■ Problem details:
Count how many lines of the data below contain the string "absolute"; the reply should be that number alone.

■ Extracted records:
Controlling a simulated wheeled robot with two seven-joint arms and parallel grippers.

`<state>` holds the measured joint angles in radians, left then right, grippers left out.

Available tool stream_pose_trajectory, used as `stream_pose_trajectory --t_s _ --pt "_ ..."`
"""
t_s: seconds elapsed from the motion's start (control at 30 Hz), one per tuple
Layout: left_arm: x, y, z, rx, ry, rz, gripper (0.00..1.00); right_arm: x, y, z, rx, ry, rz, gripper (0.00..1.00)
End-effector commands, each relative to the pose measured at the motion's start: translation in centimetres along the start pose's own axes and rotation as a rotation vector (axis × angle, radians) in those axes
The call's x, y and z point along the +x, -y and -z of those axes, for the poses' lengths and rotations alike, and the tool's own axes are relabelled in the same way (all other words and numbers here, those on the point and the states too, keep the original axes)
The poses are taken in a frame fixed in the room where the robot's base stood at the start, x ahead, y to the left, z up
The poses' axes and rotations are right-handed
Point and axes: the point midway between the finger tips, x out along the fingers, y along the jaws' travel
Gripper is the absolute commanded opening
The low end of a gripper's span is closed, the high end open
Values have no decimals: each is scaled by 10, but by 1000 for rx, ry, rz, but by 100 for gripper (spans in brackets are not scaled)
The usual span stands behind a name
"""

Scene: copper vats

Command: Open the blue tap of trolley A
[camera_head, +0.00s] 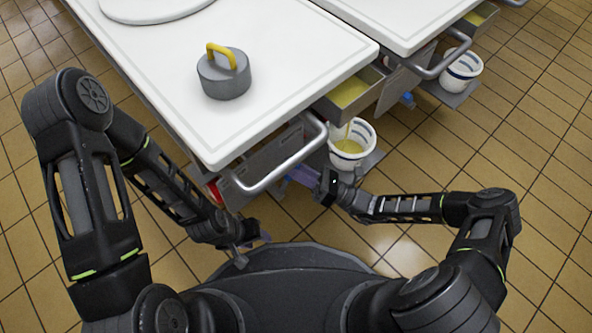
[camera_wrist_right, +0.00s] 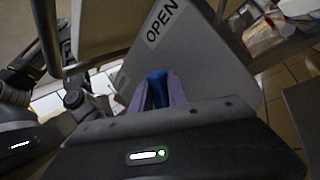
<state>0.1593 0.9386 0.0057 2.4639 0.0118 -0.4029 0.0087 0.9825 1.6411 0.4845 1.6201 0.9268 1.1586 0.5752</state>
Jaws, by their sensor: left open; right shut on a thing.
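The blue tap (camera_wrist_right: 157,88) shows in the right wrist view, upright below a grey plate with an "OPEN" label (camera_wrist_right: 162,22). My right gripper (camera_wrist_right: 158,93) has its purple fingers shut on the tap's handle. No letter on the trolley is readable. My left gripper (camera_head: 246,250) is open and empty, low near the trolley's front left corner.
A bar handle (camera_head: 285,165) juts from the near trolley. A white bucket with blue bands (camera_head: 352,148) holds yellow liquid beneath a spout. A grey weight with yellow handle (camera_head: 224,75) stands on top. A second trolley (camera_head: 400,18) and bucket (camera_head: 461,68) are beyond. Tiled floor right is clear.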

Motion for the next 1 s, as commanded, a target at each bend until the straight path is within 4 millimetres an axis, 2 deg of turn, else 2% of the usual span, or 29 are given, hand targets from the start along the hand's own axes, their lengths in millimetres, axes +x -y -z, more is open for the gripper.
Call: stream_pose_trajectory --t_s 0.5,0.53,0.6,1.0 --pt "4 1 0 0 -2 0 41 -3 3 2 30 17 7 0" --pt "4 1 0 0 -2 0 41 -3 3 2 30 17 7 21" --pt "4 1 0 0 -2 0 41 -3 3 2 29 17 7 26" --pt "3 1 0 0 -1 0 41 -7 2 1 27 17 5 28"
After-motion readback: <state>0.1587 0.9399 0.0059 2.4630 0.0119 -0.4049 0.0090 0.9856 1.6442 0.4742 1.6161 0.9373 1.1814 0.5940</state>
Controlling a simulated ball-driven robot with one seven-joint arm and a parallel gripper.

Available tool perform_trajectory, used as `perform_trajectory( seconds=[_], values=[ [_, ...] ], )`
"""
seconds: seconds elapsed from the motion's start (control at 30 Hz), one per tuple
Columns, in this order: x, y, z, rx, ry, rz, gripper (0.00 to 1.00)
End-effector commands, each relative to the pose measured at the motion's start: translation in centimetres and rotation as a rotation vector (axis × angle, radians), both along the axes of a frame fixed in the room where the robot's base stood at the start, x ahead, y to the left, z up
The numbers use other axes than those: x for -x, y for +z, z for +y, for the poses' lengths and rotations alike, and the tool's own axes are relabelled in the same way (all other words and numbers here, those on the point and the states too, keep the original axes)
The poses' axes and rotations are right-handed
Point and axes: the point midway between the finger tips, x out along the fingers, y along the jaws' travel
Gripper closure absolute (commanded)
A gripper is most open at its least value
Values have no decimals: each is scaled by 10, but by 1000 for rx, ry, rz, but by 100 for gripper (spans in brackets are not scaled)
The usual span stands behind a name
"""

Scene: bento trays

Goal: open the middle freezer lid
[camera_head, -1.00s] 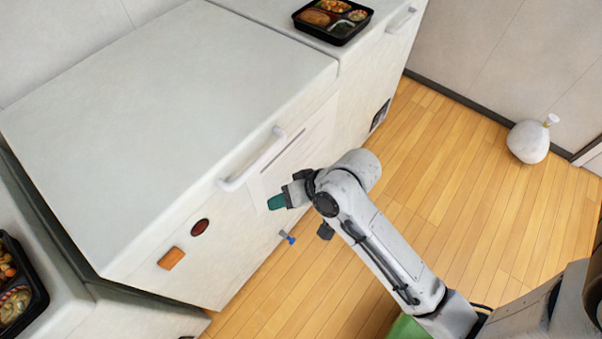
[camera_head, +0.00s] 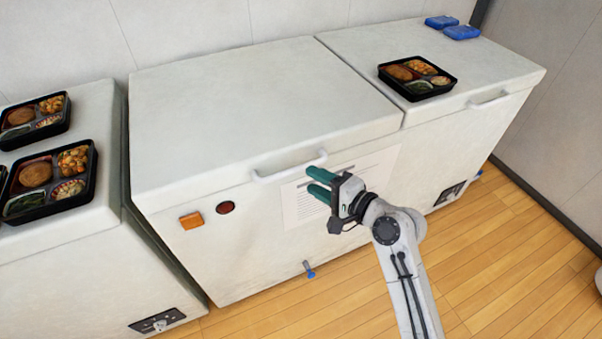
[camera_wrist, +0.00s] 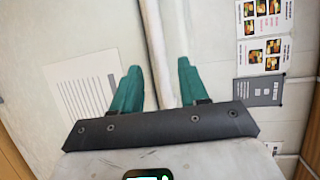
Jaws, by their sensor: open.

■ Output for this task:
2